A Day in the Country
Imagine the cinematic thrill of finding a previously obscure film by one of the world’s great directors. Jean Renoir was no slouch in the 1930s turning out such acclaimed masterpieces as The Rules of the Game (La régle du jeu) and The Grand Illusion (La grande illusion).
In truth Renoir in the ‘30s was turning out great film after great film including the above titles as well as The Lower Depths, La Marseillaise, La Bête Humaine, the Communist documentary La vie est à nous, and the subject of this article, the short film, A Day in the Country (1936). A Day in the Country (Criterion Collection, 2/10) may be one of the most lyrical odes of unrequited love ever committed to celluloid.

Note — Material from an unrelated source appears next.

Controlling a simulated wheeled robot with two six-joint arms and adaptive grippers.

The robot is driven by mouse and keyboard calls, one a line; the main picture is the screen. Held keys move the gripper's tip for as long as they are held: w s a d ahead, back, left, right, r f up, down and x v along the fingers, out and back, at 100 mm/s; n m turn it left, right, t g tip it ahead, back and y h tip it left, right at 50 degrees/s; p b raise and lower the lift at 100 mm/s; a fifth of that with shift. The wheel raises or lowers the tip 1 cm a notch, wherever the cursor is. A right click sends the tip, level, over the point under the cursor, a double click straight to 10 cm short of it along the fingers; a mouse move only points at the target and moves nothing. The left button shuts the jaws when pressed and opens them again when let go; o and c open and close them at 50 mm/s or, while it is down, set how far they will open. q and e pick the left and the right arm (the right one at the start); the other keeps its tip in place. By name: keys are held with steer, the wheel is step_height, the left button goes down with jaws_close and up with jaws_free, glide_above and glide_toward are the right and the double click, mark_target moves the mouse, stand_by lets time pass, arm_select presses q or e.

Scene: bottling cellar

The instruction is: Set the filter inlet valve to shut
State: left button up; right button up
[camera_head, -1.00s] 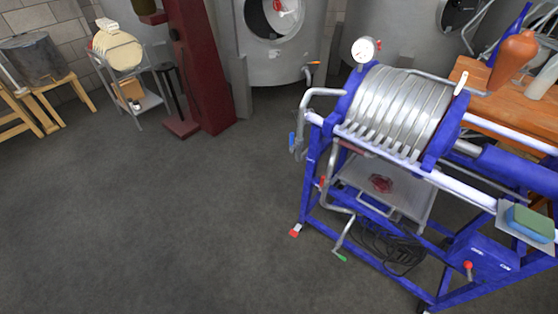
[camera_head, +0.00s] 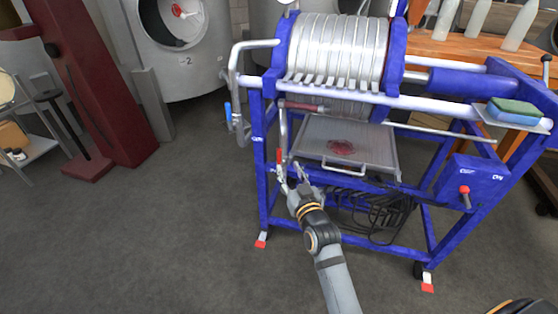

Renoir, adapting a story by Guy de Maupassant, made this 40-minute short subject with a crew that included Jacques Becker, Henri Cartier-Bresson, and Luchino Visconti. The story proper unwinds in the 1880s, or the Impressionistic era made famous by fine artisans like his father Pierre Auguste Renoir. The plot revolves around a few quixotic characters who lunch in the woods and find, not true love, but memories that remain with them for the rest of their lives.

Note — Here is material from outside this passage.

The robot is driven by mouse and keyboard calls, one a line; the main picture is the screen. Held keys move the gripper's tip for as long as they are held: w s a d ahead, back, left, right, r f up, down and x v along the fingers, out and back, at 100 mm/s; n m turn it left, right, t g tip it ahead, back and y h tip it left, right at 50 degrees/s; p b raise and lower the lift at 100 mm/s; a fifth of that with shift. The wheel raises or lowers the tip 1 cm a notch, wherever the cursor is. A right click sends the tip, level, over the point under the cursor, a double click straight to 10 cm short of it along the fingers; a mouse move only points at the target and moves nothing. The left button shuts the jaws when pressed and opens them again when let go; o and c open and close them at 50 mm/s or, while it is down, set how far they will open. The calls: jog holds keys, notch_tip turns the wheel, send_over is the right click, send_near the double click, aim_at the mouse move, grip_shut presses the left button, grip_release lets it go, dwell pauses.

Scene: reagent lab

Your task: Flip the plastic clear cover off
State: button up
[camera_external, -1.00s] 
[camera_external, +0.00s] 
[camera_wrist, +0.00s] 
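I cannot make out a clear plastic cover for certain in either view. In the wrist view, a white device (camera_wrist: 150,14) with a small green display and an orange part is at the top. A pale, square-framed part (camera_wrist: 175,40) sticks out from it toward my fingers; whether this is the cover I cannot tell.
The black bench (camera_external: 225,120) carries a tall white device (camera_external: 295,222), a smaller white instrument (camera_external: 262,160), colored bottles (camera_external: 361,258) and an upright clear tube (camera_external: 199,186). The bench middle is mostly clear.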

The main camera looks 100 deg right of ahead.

Some of the brilliant sequences depict a girl on a swing and a dazzling tracking shot of rain sweeping over an overflowing river. The latter shot begins with winds gently swaying the tall trees along the river, and then follow the waters upstream and the raindrop ripple bouncing off the flowing tributary. The former shot involved locking a camera into position on the opposite side of the femme going to and fro on the swing. On an extras reel we see the camera set-up, constructed on the other end of the swing is an extension of the swing with the cameraman obviously hanging on and maintaining focus as the fulcrum pivots back and forth. Other extras include an introduction to the film recorded by Renoir in the early ‘60s, as well as an interview with the film’s producer and a whooping 90-minutes of outtakes of the film’s footage.

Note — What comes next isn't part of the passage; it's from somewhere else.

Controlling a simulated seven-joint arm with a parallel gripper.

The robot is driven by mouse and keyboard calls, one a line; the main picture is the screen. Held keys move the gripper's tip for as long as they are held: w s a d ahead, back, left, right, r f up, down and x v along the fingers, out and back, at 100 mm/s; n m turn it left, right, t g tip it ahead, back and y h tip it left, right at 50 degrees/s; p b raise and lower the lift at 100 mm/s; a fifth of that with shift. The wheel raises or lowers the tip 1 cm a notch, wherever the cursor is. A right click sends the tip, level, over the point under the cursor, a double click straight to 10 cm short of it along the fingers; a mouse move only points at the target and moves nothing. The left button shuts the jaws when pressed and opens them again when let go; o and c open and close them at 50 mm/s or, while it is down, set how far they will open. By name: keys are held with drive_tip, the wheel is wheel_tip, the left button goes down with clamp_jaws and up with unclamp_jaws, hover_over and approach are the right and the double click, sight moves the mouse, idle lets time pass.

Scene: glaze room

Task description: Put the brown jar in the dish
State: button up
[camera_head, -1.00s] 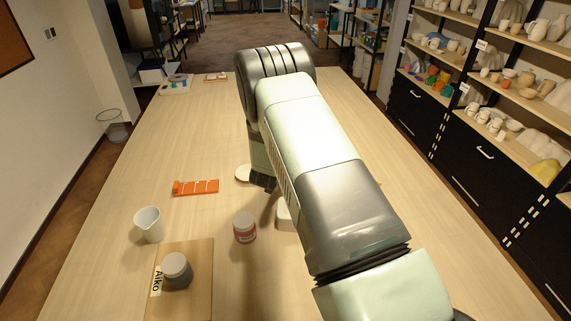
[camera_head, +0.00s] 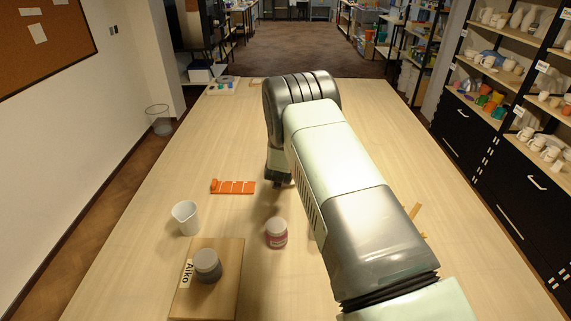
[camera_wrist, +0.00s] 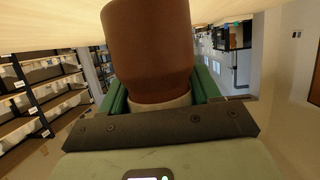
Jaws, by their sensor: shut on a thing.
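The brown jar (camera_wrist: 148,45) fills the upper middle of the wrist view, with a pale band at its lower end. My gripper (camera_wrist: 160,97) is shut on it, a green finger on each side. In the head view, my gripper (camera_head: 280,181) is a dark shape low over the table, left of my arm; the jar is hidden there. No dish can be made out in the current frames; my arm covers part of the table.
An orange strip (camera_head: 233,187), a white cup (camera_head: 186,218) and a pink-labelled jar (camera_head: 276,233) stand left of my arm. A grey-lidded jar (camera_head: 207,265) is on a wooden board (camera_head: 212,300) labelled Aiko.

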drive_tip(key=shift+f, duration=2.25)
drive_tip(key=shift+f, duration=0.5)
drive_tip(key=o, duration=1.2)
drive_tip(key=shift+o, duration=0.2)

A Day in the Country was never completed by Renoir but rather abandoned as he ran out of money, faced obstacles that included bad weather, and had other filmmaking commitments. Renoir had fled France during WWII and was never to return to this uncompleted project. After WWII, producer Pierre Braunberger completed the production that to this day remains a fascinating footnote to the career of one of the pantheon directors of the first century of cinema. The film was released domestically in 1950, and now is available in a rather sharp restoration courtesy of Criterion.